17 febbraio 2015 ore: 16:31
Non profit

Libia, le reti pacifiste: "L'intervento militare non è la soluzione"

L’appello lanciato da Rete della Pace, Sbilanciamoci e Rete Disarmo in merito al dibattito su un possibile intervento militare nel paese africano. “Fermare la violenza è possibile. Primo passo il blocco dei flussi finanziari e di armamenti verso Isis e milizie”
Avanzata di truppe dell'Isis, terrorismo

- ROMA - Fermare la violenza e i richiami alla guerra in Libia e non ripetere gli errori del passato è possibile: occorre un impegno per una ricostruzione sociale che coinvolga la popolazione, diplomazia e uno stop immediato ai flussi finanziari e di armi che foraggiano le milizie.  È quanto afferma una nota congiunta diffusa oggi da Rete della Pace, Campagna Sbilanciamoci, Rete Italiana per il Disarmo in merito alla situazione attuale in Libia e al dibattito di queste ore su un possibile intervento militare che coinvolga anche l’Italia. Secondo le diverse associazioni “un’altra strada” esiste. “Fermare la violenza è possibile – spiega la nota - costruendo una politica fondata sul rispetto dei diritti umani, dell'autodeterminazione dei popoli, del diritto internazionale, dello sviluppo sostenibile e della giustizia sociale”.

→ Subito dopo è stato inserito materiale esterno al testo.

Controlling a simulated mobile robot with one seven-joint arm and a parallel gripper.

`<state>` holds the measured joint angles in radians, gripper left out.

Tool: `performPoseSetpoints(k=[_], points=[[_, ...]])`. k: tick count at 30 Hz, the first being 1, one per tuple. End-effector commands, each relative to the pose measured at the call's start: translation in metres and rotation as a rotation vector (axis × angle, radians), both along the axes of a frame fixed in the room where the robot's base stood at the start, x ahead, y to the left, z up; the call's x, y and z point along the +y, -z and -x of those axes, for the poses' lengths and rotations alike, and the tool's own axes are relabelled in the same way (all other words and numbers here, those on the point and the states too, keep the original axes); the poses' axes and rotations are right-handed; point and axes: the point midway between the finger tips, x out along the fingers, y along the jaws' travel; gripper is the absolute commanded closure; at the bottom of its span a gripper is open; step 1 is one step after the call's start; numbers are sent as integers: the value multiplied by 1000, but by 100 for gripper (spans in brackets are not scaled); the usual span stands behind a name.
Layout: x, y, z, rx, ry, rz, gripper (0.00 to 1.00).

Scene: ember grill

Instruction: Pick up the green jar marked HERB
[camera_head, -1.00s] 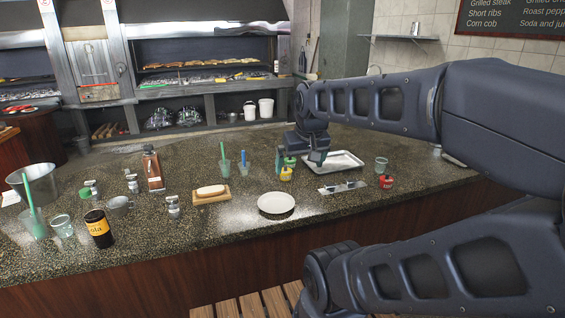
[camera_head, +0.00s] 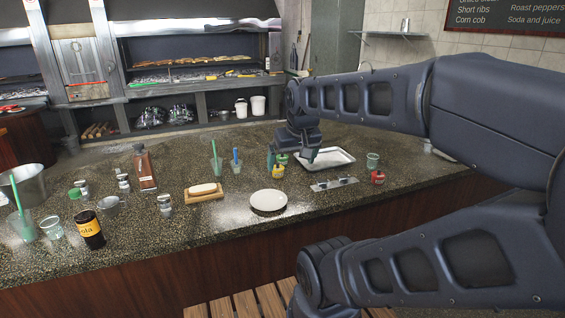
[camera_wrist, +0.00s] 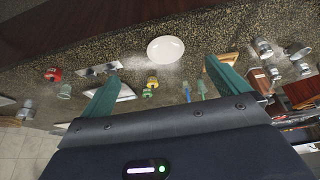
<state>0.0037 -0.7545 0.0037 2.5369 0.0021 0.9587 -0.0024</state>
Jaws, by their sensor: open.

Secondo le diverse associazioni rappresentate dalle reti, quella della pace è “l’unica strada” e al governo va la richiesta di una assunzione di responsabilità per “promuovere una soluzione reale del conflitto in Libia – spiega la nota -. Un'uscita dall'anarchia armata attuale a partire da idee di Pace, di intervento nonviolento e di ricostruzione sociale che coinvolga le popolazioni per mettere in campo tutte le forze ed energie di diplomazia e di confronto verso scelte coraggiose che possano davvero spegnere l'incendio di odio e prevaricazione che sta minacciando il mondo”. Uno dei primi provvedimenti su cui dovrebbe lavorare la comunità internazionale, aggiunge la nota, riguarda il “blocco dei flussi finanziari e delle forniture di armamenti che sostengono Isis e le milizie delle varie fazioni negli scontri di queste settimane”.  Un impegno, quello chiesto alle istituzioni, che in questi giorni va ad affiancarsi a quello suggerito dalla campagna “Un'altra Difesa è possibile”, portata avanti dalle stesse organizzazioni.  Una campagna che chiede “la realizzazione di strutture istituzionali che possano intervenire nei conflitti per prevenirli e renderli meno cruenti”.